Rate Limits and Retention

Bugsink manages event storage efficiently using a combination of ingestion rate limits and smart retention. This approach ensures that you stay within system limits while keeping the most important data for debugging and analysis.

Ingestion Rate Limits

Ingestion rate limits control the rate of event ingestion, ensuring projects don’t exceed predefined limits within specific timeframes. Bugsink implements rate limits such as:

  • 5-minute limit: Limits the number of events that can be ingested within any 5-minute window.
  • Hourly limit: Enforces a maximum on events ingested within an hour.

When a rate limit is exceeded, Bugsink returns an HTTP 429 status code, signaling to clients that they should back off temporarily. On the client side, this is typically implemented with a 60-second backoff, which helps alleviate pressure on the system. This allows ingestion to stabilize and prevents overwhelming the system.

Rate limits are configurable at the Project level, allowing system administrators to allocate resources according to the importance of each project. This flexibility ensures that more critical projects can be prioritized with higher limits, while less essential projects are restricted, optimizing overall system performance and preventing any single project from monopolizing resources.

Rate limits are essential for several reasons:

  • Fairness: Rate limits ensure that all projects receive a fair share of system resources, preventing any single project from monopolizing resources to the detriment of others.

  • Resource management: By controlling the rate of ingestion, rate limits help manage system resources effectively, ensuring that the system remains stable and responsive.

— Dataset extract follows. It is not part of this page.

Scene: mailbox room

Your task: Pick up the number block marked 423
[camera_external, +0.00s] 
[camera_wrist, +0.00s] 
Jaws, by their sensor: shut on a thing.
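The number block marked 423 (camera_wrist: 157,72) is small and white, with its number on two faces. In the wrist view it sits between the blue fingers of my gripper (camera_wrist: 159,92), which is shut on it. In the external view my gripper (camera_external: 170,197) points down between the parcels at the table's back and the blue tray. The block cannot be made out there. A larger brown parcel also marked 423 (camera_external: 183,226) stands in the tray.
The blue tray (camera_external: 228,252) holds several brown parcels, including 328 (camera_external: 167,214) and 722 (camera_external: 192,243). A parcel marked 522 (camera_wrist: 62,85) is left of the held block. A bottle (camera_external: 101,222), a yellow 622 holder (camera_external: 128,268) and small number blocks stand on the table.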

  • Preventing abuse: Rate limits help prevent abuse of the system by malicious actors or misconfigured clients.

This is against the backdrop of a system that is designed to be highly scalable and reliable.

Smart Retention

Smart retention in Bugsink ensures that only the most relevant events are kept, without overwhelming storage capacity. Bugsink’s retention algorithm considers multiple factors:

  • Number of events: The relevance of each new event decreases as more similar events are generated. When an issue has a high number of occurrences, each subsequent event usually offers less new information. Bugsink reduces the implied sampling rate in such scenarios, retaining only the most significant data points.

  • Event age: Bugsink assigns an irrelevance score to events, influenced by their age. Unlike systems that use a fixed retention period (e.g., “keep everything for 30 days”), Bugsink’s approach considers the age of an event as just one of the factors affecting its retention. The algorithm applies a decay model, which means that older events are not immediately discarded but are assessed for relevance over time.

Bugsink’s retention algorithm is designed to be dynamic. When event volumes are low, retention periods may extend, allowing data to be retained for longer periods—sometimes years—if it remains relevant. This approach ensures that your most valuable data is kept while older, less significant data is discarded as needed.

Rate Limits vs. Retention

Rate limits and retention serve complementary purposes in Bugsink:

  • Ingestion rate limits ensure that your project stays within limits for incoming events, acting as a first level of filtering to prevent overwhelming the system during bursts of activity or under heavy error loads. This ensures fairness across projects and keeps the system responsive.

  • Retention takes over after rate limiting, determining which events are worth keeping long-term. It balances event frequency and age-based analysis to decide what data is essential to retain. Bugsink’s retention strategy is more nuanced than simple time-based or count-based models, prioritizing high-value data rather than simply retaining or discarding based on age or count alone.

These mechanisms help avoid the pitfalls of simpler models used by many error tracking tools:

  • Traditional systems often use fixed limits (e.g., “10,000 events per month”). Once that limit is hit, you stop receiving potentially critical data, risking the loss of important information. Bugsink, by contrast, allows all events to be ingested while managing storage intelligently with retention.

  • Other systems may employ a fixed retention period (e.g., “30 days”), risking the loss of older data that might still be relevant. Bugsink’s model factors in context and relevance, meaning data can be retained for longer periods if warranted by its ongoing value.

By combining rate limits to manage input flow with smart retention to govern long-term storage, Bugsink provides a robust solution that ensures your most relevant data is preserved without overwhelming system resources or requiring manual intervention. This dual approach helps you focus on fixing issues rather than dealing with storage constraints.